Plaintiff relies upon Glaski v. Bank of America, N.A., 218 Cal. App. 4th 1079 (2013). (ECF No. 25). In Glaski, the California Court of Appeal held that, under New York trust law, a transfer of a deed of trust in contravention of the trust documents is "void, not merely voidable," and, under California law, "a borrower can challenge an assignment of his or her note and deed of trust if the defect asserted would void the assignment." Id. at 461 (citation omitted). This Court finds the reasoning in the above-cited caselaw to be more persuasive than that in Glaski. See Deutsche Bank Nat'l Trust Co. v. Adolfo, No. 12 C 759, 2013 WL 4552407, at *3 (N.D. Ill. Aug. 28, 2013) ("[W]e are persuaded by the courts that have held that a transfer that does not comply with a PSA is voidable, not void.") (expressly disagreeing with Glaski) (citations omitted). Moreover, even if Glaski was correctly decided, California courts have held that in order to state a claim challenging a foreclosure sale, "it [is] not enough for plaintiff to allege that [the] purported assignment of the note in the assignment of deed of trust was ineffective. Instead, plaintiff [is] required to allege that [defendant] did not receive a valid assignment of the debt in any manner." Fontenot v. Wells Fargo Bank, N.A., 198 Cal. App. 4th 256, 271-72 (2011); see also Herrera v. Fed. Nat'l Mortg. Ass'n, 205 Cal. App. 4th 1495, 1506 (2012) (same). And even if Glaski were correctly decided, and Plaintiff alleged that the foreclosing Defendant did not receive a valid assignment of the debt in any manner, the California Court of Appeal has held that plaintiffs must "allege ... facts showing that they suffered prejudice as a result of any lack of authority of the parties participating in the foreclosure process." Siliga v. Mortg. Elec. Reg. Sys., Inc., --- Cal. Rptr. 3d ----, 2013 WL 4522474, at *5 (Cal. Ct. App. Aug. 27, 2013) ("The Siligas do not dispute that they are in default under the note. The assignment of the deed of trust and the note did not change the Siligas' obligations under the note, and there is no reason to believe that Accredited as the original lender would have refrained from foreclosure in these circumstances. Absent any prejudice, the Siligas have no standing to complain about any alleged lack of authority or defective assignment.").
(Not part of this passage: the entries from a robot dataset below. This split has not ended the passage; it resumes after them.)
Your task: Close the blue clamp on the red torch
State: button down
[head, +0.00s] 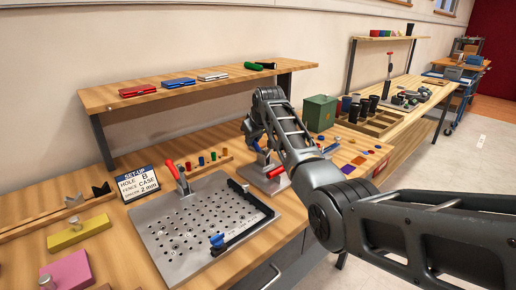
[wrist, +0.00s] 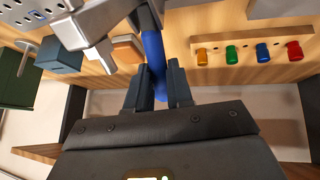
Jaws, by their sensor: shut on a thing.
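The blue clamp's handle (wrist: 153,48) stands between the two fingers of my gripper (wrist: 160,72) in the wrist view, and the gripper is shut on it. In the head view my gripper (head: 255,133) is over the grey clamp base (head: 250,180), and my wrist and arm partly hide the clamp. A red cylinder, apparently the red torch (head: 277,171), lies at the right side of that base. In the wrist view the clamp's silver metal part (wrist: 108,20) is at the upper left. The contact between clamp and torch is hidden.
A perforated metal plate (head: 170,235) with a red-handled clamp (head: 173,170) and black fence stands left. A wooden strip with several coloured pegs (head: 201,161) lies behind. A green box (head: 320,112) is to the right. A raised shelf (head: 215,78) runs along the wall.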

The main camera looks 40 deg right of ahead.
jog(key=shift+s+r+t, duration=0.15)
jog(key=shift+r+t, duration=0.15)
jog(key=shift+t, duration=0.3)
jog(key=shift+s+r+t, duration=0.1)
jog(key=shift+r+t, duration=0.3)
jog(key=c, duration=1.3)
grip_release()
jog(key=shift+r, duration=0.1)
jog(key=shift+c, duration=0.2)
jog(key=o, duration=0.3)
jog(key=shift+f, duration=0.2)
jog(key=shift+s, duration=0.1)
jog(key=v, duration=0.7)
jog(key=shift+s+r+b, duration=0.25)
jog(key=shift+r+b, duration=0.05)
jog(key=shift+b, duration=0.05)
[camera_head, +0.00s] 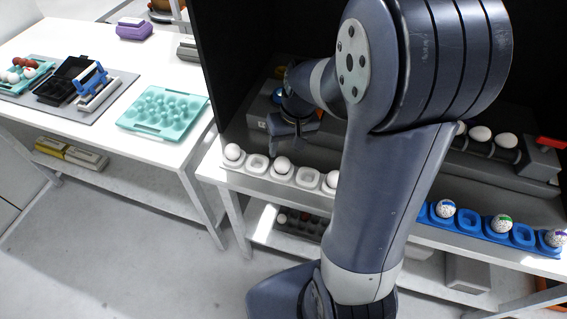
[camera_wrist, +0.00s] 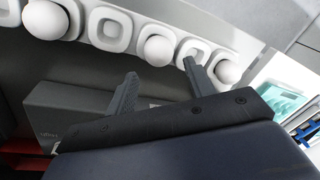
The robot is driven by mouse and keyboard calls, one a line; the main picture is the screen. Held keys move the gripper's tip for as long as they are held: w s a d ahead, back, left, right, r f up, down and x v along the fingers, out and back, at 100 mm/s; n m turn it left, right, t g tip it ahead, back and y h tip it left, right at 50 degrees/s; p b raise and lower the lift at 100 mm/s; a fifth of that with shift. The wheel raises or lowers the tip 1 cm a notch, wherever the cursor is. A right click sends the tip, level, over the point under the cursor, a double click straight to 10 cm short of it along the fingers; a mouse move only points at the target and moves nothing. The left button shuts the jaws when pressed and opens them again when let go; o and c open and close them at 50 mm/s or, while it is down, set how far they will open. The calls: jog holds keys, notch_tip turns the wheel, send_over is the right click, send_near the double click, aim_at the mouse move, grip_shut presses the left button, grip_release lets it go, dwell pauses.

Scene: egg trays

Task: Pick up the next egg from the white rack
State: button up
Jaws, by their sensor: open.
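The white rack (camera_head: 258,163) runs along the front of the shelf left of my arm. White eggs sit in some of its cups, one at the left end (camera_head: 233,152), one near the middle (camera_head: 282,165) and one beside my arm (camera_head: 332,179); cups between them are empty. In the wrist view the rack (camera_wrist: 133,17) crosses the top, with eggs at left (camera_wrist: 45,19), middle (camera_wrist: 158,50) and right (camera_wrist: 228,71). My gripper (camera_wrist: 160,80) is open and empty, its fingers apart, pointing toward the rack near the middle egg. In the head view my gripper (camera_head: 291,148) is partly hidden.
A blue rack (camera_head: 467,226) with speckled, colour-banded eggs lies right of my arm. More white eggs (camera_head: 480,134) sit on rollers behind. A teal egg tray (camera_head: 164,112) lies on the white table at left. A grey box (camera_wrist: 75,108) stands near my fingers.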

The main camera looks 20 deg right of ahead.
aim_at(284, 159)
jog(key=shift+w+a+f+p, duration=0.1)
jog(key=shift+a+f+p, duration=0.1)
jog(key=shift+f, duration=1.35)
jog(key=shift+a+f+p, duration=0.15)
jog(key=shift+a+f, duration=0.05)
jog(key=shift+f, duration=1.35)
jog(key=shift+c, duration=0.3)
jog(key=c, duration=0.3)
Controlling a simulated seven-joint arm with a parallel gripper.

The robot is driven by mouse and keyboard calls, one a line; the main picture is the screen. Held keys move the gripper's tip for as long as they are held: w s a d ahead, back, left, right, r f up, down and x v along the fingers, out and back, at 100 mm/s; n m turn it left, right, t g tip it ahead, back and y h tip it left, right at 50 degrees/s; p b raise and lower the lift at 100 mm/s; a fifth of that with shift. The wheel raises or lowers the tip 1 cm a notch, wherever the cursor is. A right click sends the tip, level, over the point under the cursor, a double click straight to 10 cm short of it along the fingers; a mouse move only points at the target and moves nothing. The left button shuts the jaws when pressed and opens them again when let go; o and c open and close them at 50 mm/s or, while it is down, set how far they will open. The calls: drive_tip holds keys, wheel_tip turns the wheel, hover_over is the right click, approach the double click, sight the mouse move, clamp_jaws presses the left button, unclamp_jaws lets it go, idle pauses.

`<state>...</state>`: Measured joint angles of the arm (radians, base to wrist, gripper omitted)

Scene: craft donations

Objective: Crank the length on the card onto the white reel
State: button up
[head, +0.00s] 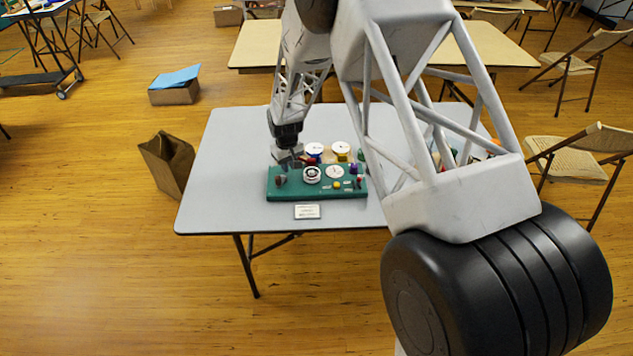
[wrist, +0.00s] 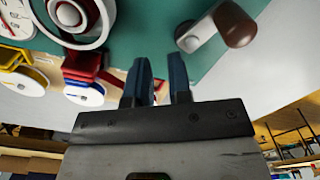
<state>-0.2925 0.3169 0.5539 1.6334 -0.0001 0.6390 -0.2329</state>
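A green board (head: 318,192) lies on the table and carries a white ring-shaped reel (head: 312,174), which also shows in the wrist view (wrist: 72,18). A crank with a brown knob (wrist: 236,24) on a grey arm (wrist: 198,36) sits beside the reel; its knob looks small and dark in the head view (head: 281,180). A white card (head: 307,211) lies in front of the board, its writing too small to read. My gripper (wrist: 158,75) is open, its two dark blue fingers apart with nothing between them. It is over the board's back left, apart from the knob.
A round white dial (head: 335,171) and small coloured parts are on the board right of the reel. Behind it stand a blue-based spool (head: 314,149) and a yellow-based spool (head: 341,148). My arm hides the table's right part. The grey table's left side (head: 225,160) is clear.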

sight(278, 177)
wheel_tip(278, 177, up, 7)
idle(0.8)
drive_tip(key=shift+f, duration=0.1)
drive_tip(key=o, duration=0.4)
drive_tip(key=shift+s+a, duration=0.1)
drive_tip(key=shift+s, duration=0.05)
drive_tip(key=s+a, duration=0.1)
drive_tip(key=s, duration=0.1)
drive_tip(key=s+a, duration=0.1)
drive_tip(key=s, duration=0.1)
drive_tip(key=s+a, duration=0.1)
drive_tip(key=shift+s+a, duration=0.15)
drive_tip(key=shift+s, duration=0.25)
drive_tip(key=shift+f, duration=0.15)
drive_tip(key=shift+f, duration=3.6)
The First Amended Complaint alleges that the purported assignments of the loan did not comply with the rules of the relevant pooling and servicing agreement and/or the MBS trust. The Court concludes that the First Amended Complaint fails to adequately allege that Plaintiff has standing to challenge the assignments. The First Amended Complaint also fails to allege sufficient facts indicating that Defendant "did not receive a valid assignment of the debt in any manner." Fontenot, 198 Cal.App. 4th at 272. The First Amended Complaint does not allege that Plaintiff was current on his mortgage obligations, or that more than one entity concurrently attempted to collect mortgage payments from him or foreclose on the property. Although Plaintiff alleges that the loan servicer failed to use the correct underwriting standards when offering Plaintiff a loan modification, Plaintiff fails to plausibly allege that the loan modification offer would have been materially different had a different company's underwriting standards been used. The First Amended Complaint fails to adequately allege that Plaintiff suffered prejudice from the allegedly invalid assignments. The Motion to Dismiss the fourth cause of action for cancellation of documents is granted.
E. Fraud
The fifth cause of action for fraud alleges that "Plaintiff was fraudulently thrown into foreclosure by a Servicer Driven Default from AHMSI." (ECF No. 19 ¶ 133). Defendants contend that the fraud claim is not pled with the requisite specificity required by Federal Rule of Civil Procedure 9(b); "Plaintiff does not allege how the[] statements were false"; "Plaintiff alleges no damages resulting from the alleged misstatements, nor could he, given his allegation that he was actually offered a loan modification"; and to the extent Plaintiff's claim is based upon misrepresentations which were allegedly made in 2007 and 2008, the claim is barred by the three-year statute of limitations. (ECF No. 20-1 at 23). Plaintiff contends that the fraud claim against AHMSI is pled with the requisite specificity. (ECF No. 21 at 21).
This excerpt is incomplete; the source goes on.